First load and clean the data
library(tidyverse)
source(
here::here("static", "load_and_clean_data.R"),
echo = FALSE
)We joined GDP growth data per year to the travel data in addition to the previously joined GDP data per year. Take the 10 countries with highest GDP growth in 2019.
high_growth <- plane_data_join_GDP %>% filter(Year == 2019) %>% group_by(Country) %>% transmute(FG_wac, GDPGrowth) %>% arrange(desc(GDPGrowth)) %>% unique() %>% head(10)
(knitr::kable(high_growth))| Country | FG_wac | GDPGrowth |
|---|---|---|
| Ethiopia | 522 | 8.364086 |
| Bangladesh | 703 | 8.152684 |
| Armenia | 405 | 7.600000 |
| Dominica | 221 | 7.571392 |
| Cambodia | 709 | 7.054107 |
| Vietnam | 791 | 7.017435 |
| Marshall Islands | 844 | 6.644664 |
| Ghana | 529 | 6.507775 |
| Philippines | 766 | 6.118526 |
| China | 713 | 5.949714 |
Plot the log(GDP) over total passenger travel data for these 10 countries.
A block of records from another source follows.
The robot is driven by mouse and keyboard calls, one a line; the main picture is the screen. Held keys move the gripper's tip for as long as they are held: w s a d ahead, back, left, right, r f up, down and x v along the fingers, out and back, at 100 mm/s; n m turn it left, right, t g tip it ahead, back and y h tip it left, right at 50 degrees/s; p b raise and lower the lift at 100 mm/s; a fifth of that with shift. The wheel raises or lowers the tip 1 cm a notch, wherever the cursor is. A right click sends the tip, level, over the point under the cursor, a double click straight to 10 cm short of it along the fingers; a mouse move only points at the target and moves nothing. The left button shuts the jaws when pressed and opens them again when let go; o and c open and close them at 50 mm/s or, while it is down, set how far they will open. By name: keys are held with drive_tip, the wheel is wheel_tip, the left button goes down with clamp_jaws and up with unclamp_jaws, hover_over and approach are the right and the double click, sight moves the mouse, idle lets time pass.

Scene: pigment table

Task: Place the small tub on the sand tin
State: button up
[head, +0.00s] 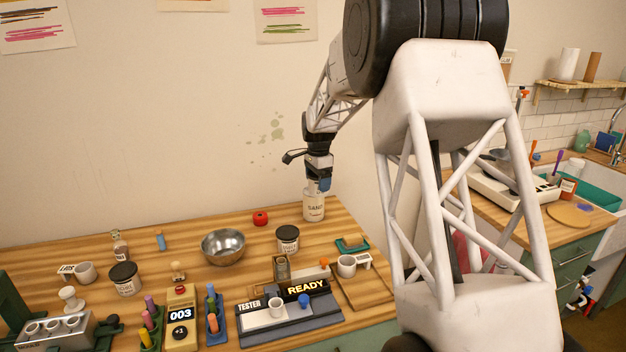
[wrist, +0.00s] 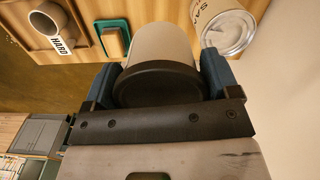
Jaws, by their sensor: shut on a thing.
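The small tub (wrist: 162,45), a pale cylinder with a dark round end (wrist: 158,84) towards the camera, is between the blue fingers of my gripper (wrist: 158,80) in the wrist view. My gripper (head: 319,184) is shut on it. The sand tin (head: 314,209), white with a SAND label, stands upright at the back right of the wooden table. In the head view my gripper overlaps the tin's top, and the tub cannot be clearly made out. In the wrist view the tin's round silvery top (wrist: 229,33) shows to the right of the tub, beside the right finger.
A dark-lidded jar (head: 288,240), a metal bowl (head: 223,247) and a red round thing (head: 260,218) stand left of the tin. A green tray (head: 344,249) and a cup (head: 347,267) by a HARD label are nearer the front. The wall is close behind.

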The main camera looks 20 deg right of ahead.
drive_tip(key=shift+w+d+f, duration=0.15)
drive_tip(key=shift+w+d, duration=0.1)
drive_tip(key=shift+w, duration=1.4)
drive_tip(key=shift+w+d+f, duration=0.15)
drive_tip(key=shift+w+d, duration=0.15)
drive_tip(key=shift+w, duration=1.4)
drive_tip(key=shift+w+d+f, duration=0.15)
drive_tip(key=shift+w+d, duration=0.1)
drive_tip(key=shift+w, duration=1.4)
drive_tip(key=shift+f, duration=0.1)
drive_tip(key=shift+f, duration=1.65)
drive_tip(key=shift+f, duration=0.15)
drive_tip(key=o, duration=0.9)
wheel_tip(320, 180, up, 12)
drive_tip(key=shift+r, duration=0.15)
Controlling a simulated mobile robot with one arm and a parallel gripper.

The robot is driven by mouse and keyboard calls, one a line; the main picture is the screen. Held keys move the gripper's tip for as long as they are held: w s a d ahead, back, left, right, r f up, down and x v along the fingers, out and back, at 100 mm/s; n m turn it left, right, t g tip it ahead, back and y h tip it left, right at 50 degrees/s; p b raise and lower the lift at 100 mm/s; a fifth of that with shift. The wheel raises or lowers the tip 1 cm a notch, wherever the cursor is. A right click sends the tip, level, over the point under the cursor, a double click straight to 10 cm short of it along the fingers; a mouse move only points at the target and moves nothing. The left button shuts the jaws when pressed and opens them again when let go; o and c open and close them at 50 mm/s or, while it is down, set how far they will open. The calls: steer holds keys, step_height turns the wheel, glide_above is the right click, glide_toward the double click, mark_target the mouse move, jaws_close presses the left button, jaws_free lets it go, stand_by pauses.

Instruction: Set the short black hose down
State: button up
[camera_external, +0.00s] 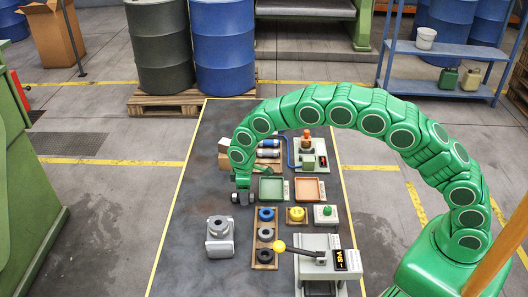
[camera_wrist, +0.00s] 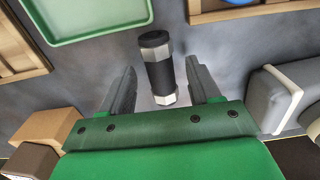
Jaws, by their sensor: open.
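The short black hose (camera_wrist: 157,66) has silver hex ends and lies between the two fingers of my gripper (camera_wrist: 161,63) in the wrist view. The fingers stand apart, with a gap on each side of the hose. In the outside view my gripper (camera_external: 242,188) points down low over the dark table, left of the green tray (camera_external: 271,189). The hose shows there as a small dark and silver piece at the fingertips. It looks to be on the table top, but a small gap below it cannot be ruled out.
The green tray shows at top left in the wrist view (camera_wrist: 100,36). A grey metal casting (camera_external: 220,237) stands nearer the front. A wooden rack with rings (camera_external: 264,256) and an orange tray (camera_external: 310,190) are to the right. The table's left front is bare.

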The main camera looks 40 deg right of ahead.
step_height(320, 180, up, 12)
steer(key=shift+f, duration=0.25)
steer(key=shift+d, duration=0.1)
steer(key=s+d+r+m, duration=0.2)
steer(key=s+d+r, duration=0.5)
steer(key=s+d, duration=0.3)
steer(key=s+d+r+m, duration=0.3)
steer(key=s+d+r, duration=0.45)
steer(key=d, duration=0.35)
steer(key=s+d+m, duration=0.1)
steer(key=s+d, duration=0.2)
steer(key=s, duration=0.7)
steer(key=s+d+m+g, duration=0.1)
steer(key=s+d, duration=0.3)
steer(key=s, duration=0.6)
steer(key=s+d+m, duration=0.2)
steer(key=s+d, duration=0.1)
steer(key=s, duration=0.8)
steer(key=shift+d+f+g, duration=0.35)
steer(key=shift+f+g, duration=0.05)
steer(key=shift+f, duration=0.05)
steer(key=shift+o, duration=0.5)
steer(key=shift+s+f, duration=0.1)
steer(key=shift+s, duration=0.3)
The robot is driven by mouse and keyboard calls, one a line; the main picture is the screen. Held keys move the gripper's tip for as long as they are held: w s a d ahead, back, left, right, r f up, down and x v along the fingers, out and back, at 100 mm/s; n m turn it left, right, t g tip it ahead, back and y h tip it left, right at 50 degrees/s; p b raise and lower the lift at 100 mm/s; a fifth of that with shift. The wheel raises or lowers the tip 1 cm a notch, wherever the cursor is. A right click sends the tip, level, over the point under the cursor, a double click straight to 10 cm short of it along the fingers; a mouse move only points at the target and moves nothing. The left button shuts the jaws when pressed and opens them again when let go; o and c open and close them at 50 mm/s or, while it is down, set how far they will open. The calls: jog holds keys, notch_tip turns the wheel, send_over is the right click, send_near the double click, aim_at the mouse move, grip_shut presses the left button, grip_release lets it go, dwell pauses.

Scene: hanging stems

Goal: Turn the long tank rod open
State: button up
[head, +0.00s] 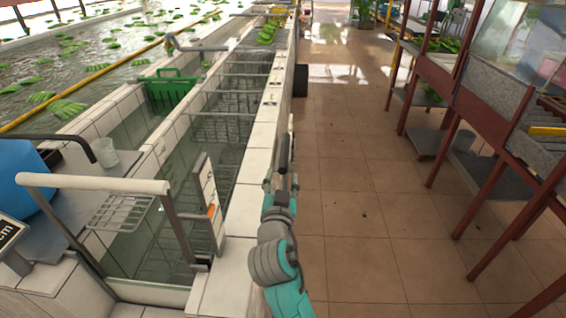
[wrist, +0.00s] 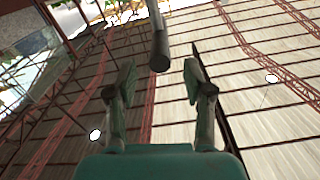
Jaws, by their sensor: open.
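A long pale rod (head: 95,183) lies across the near end of the tank in the head view, carried on a grey metal arm at its right end. My gripper (head: 284,150) is up over the tank's right tiled wall, well to the right of this rod. In the wrist view my gripper (wrist: 155,80) is open, with a finger on each side and nothing between the pads. A grey rod with a dark round end (wrist: 159,62) shows beyond and between the fingertips. I cannot tell whether it touches them or which rod it is.
The tank (head: 225,110) has tiled walls and wire racks. A green basket (head: 170,90) hangs at its left wall. A blue container (head: 30,175) stands at the left.

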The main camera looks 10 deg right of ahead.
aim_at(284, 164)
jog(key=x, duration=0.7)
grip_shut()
Take the log to take into account the large differences between GDP for these countries.
plane_data_join_GDP %>% filter(Year < 2020,FG_wac %in% high_growth$FG_wac) %>% group_by(Year) %>% summarize(TotalPassengers = sum(Total), gdp = log(GDP), Country) %>% unique() %>% ggplot(aes(gdp, TotalPassengers)) + geom_point(aes(color = Country))
A tentative thesis shown in the plot could be that countries with high GDP growth exhibit more of a correlation between GDP and travel from the US. Possible issues is that US doesn’t necessarily have direct flights to certain countries.